Retroactive effects of over-surrenders from periods prior to tax consolidation in part unconstitutional
The Federal Constitutional Court held that the retroactive introduction of Sec. 14 (3) Corporation Tax Act concerning the treatment of over-surrenders arising from periods prior to the membership in an Organschaft (tax consolidation group) to be in part unconstitutional and thus invalid.

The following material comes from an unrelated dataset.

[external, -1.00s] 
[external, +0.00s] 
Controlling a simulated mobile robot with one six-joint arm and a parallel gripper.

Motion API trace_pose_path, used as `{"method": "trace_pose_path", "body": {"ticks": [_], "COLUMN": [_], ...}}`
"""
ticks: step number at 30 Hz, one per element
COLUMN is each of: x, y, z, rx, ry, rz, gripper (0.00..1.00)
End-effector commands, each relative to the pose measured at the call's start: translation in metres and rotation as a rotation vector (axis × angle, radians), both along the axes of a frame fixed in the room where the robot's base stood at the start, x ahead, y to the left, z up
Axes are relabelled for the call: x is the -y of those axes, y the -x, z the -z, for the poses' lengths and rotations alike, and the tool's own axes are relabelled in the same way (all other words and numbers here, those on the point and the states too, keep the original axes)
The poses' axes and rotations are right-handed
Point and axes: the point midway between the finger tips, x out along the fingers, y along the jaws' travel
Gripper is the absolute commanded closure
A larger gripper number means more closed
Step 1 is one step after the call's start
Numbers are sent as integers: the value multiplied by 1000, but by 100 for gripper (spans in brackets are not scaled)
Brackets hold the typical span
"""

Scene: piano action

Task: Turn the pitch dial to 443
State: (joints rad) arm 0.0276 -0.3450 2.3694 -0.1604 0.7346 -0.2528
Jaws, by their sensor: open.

The plaintiffs in the two cases brought before the Constitutional Court are housing development companies who until the end of the year 1990 had been non-profit entities and were thus exempt from corporation tax. In 2004 through 2006 (the periods of dispute) they were members of consolidated tax groups. One of the plaintiffs had been part of a tax group since 1991. In the second case, the profit transfer agreement was not concluded until October 2002. In both cases, surplus profit transfers (over-surrenders) resulting from events prior to the tax consolidation were treated by the tax authorities as profit distributions which led to higher corporation tax assessments. Appeals against these assessments were dismissed by the courts of first instance. The subsequent appeals were suspended by the Supreme Tax Court, which referred the cases to the Federal Constitutional Court by order of 27 November 2013 (case reference: R 36/13) and 6 June 2013 (case reference: I R 38/11).
According to Section 14(3) Corporation Tax Act (CTA) over-surrenders arising from periods prior to the Organschaft rank as dividends of the subsidiary to the parent (…). Over-surrenders and under-surrenders are deemed to occur at the end of the business year of the subsidiary. According to § 34(9) no. 4 CTA in the version valid at the time, Sec. 14(3) CTA - which has the potential to increase a corporation’s tax liability - is applicable to over-surrenders (resulting from events prior to tax consolidation) by controlled companies (subsidiaries) whose financial year ends after 31 December 2003. The resulting effects are under certain constellations an infringement of the principle of legal protection (legitimate expectations).
The Constitutional Court sees inconsistencies regarding three groups of cases.
- Over-surrenders that were made within a fiscal year ending no later than 15 December 2004 (i. e. the date the contested new regulation was announced).
- The effects of the contested legislation are incompatible with the constitutional principle of the protection of legitimate expectations insofar as they apply to over-surrenders by a controlled company to its parent before 1 January 2007 and are based on a profit-and-loss transfer agreement that was concluded between the time the Supreme Tax Court judgment of 18 December 2002 was published (on 5 March 2003) and the introduction of the new bill in the Bundesrat on 13 August 2004. During that period, the parties could legitimately expect that over-surrenders / surplus profit transfers resulting from events prior to tax consolidation would be classified as tax-neutral profit transfers within the meaning Sections 14 ff. CTA.
- The effects of the legal provision in question are also incompatible with the principle of the protection of legitimate expectations based on profit-and-loss transfer agreements concluded before 5 March 2003 insofar as they apply
- to over-surrenders / surplus profit transfers made by a controlled company to its parent during 2004 financial year endings and if the agreement would have allowed for ordinary termination between 5 March 2003 until no later than 31 December 2003, and
- to over surrenders / surplus profit transfers made at the close of the first financial year ending in 2005 if the agreement would have allowed for ordinary termination from 5 March 2003 until no later than 31 December 2004.
In such cases, and prior to the Supreme Tax Court ruling of 18 December 2002, parties concluding a profit-and-loss transfer agreement could not yet legitimately expect to be dealing with a settled legal situation. However, their expectations regarding the legal situation do warrant protection if, in 2003 or 2004, the contracting parties had allowed a then existing possibility of ordinary termination to expire in view of the judgment of the Supreme Tax Court which had been delivered in the meantime.
(Note: In its ruling of 18 December 2002, the Supreme Tax Court decided that contrary to the view of the tax authorities at the time, over surrenders did not constitute profit distributions, but rather tax-neutral profit transfers)
Federal Constitutional Court, Press Release No. 32/2023 of 17 March 2023 (decision of 14 December 2023 – joint cases 2 BvL 7/13, 2 BvL 18/14).